Justices Clarence Thomas and Samuel Alito filed a compelling dissent. It describes the majority decision as "it is the wrong rule and finds no basis in the contract's plain text. I would hold that the plain language of the safe-berth clause contains no warranty of safety and remand for factfinding on whether industry custom and usage establish such a warranty in this case." After explaining its reading of the safe-berth clause, the dissent interprets the clause differently, "Thus, under the plain language of the safe-berth clause, the vessel master has a duty of discharge and right of refusal, while the charterer has a right of selection and duty to pay for lighterage."
The dissent is well-reaoned, and one might be able to argue based on how well it is reasoned that the majority's position was result-oriented. It concludes the following.

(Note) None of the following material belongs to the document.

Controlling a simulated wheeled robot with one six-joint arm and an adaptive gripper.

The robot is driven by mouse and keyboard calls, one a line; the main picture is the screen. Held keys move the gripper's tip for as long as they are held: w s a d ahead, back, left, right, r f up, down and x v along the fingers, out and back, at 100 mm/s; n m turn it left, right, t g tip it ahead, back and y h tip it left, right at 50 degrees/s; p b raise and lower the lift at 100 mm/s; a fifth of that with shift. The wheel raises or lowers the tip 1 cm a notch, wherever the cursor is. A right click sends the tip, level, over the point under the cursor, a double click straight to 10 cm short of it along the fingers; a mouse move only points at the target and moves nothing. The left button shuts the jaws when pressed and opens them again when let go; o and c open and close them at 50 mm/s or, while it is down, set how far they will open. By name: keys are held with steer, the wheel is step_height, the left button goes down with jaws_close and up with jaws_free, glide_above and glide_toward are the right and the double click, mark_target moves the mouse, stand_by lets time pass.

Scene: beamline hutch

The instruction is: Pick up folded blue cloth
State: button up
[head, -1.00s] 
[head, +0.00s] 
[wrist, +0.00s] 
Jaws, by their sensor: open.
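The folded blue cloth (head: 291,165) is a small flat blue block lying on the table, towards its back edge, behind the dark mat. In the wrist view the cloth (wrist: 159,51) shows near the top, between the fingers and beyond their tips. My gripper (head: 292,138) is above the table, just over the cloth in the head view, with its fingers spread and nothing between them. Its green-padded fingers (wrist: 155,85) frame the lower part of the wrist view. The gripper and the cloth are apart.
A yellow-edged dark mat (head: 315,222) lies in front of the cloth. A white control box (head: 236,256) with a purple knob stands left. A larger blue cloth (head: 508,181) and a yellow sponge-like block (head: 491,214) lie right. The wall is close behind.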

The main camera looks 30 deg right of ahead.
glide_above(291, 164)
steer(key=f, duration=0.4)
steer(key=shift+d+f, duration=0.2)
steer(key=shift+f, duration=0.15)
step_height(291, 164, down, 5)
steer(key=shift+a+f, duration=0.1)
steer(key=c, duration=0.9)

I appreciate the majority's desire to interpret the safe-berth clause in a manner that provides clarity to the maritime industry. The plain meaning of the contract's text, however, does not support the majority's interpretation. Fortunately, the majority's opinion applies only to this specific contract, and its assertions regarding a material statement of fact are but dicta. Because I would reverse the judgment of the Court of Appeals and remand for further proceedings, I respectfully dissent.

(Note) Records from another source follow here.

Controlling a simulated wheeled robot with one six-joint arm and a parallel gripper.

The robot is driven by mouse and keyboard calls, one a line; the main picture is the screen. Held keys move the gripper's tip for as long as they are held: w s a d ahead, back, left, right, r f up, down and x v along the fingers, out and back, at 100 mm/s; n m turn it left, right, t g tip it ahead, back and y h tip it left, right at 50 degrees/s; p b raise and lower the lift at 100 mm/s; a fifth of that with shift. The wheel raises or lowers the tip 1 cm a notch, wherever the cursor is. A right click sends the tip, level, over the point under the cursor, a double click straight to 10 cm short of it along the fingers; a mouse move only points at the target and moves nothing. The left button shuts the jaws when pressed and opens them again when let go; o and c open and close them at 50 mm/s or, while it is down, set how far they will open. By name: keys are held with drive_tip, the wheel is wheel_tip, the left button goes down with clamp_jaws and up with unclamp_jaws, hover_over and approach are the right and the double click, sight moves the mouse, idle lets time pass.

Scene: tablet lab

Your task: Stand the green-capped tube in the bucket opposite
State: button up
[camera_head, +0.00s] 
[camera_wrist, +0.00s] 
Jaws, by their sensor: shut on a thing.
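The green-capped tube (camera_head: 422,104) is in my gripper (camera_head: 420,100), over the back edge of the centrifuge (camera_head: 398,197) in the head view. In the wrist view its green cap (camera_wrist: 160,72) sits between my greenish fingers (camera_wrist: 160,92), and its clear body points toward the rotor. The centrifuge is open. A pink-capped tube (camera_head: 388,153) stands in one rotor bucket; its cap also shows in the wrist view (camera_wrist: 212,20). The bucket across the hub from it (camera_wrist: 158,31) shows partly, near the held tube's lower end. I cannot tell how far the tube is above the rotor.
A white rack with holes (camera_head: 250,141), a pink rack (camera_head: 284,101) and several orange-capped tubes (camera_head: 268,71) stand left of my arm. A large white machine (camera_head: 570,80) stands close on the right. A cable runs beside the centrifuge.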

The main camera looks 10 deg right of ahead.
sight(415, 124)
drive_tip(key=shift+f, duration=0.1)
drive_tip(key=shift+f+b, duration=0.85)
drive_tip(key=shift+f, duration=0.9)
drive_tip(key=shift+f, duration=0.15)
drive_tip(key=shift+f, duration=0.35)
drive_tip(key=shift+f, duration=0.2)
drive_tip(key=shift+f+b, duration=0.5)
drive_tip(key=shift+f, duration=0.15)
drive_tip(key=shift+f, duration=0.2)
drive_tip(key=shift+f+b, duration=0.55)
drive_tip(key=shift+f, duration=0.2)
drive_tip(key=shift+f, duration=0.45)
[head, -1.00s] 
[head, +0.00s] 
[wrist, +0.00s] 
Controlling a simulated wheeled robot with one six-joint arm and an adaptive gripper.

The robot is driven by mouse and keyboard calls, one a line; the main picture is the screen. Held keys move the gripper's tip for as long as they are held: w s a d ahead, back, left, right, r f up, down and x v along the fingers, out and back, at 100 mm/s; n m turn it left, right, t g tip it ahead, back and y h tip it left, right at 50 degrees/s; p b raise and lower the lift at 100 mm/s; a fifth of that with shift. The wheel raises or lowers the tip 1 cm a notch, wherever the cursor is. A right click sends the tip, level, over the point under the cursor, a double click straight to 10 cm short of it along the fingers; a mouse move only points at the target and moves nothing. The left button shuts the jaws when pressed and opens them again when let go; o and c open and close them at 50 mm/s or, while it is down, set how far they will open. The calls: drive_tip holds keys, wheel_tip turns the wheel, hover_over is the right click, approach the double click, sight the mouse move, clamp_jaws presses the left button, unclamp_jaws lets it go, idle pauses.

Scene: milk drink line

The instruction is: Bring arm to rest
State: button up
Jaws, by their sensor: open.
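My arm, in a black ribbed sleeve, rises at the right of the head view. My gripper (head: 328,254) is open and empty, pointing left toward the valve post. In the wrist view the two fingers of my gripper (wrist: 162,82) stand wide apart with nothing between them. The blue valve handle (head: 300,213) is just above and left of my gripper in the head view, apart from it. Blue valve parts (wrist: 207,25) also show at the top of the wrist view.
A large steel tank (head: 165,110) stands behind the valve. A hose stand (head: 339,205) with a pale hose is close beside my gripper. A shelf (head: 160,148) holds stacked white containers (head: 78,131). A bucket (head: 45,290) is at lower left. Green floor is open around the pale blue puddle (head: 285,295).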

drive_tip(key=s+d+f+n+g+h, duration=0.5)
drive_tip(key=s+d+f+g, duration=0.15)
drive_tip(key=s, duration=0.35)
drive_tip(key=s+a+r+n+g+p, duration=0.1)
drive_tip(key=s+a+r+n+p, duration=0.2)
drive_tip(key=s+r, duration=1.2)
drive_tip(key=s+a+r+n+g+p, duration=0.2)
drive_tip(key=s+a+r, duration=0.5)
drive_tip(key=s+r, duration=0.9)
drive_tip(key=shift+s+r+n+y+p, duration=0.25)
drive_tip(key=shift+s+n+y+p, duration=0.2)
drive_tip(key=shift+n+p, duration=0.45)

While it is beyond the scope of this article, it would be interesting to know how often justices of the US Supreme Court write dissents to express disagreement over the "plain meaning" of the terms of a contract. Here, on the "ultimate and biggest stage," we have two of our nine preeminent legal minds who disagree over "plain meaning" of the terms in a contract. It should be easy to see why those of us in private practice often disagree with one another on contract interpretation positions and the court system is called on to determine who is right.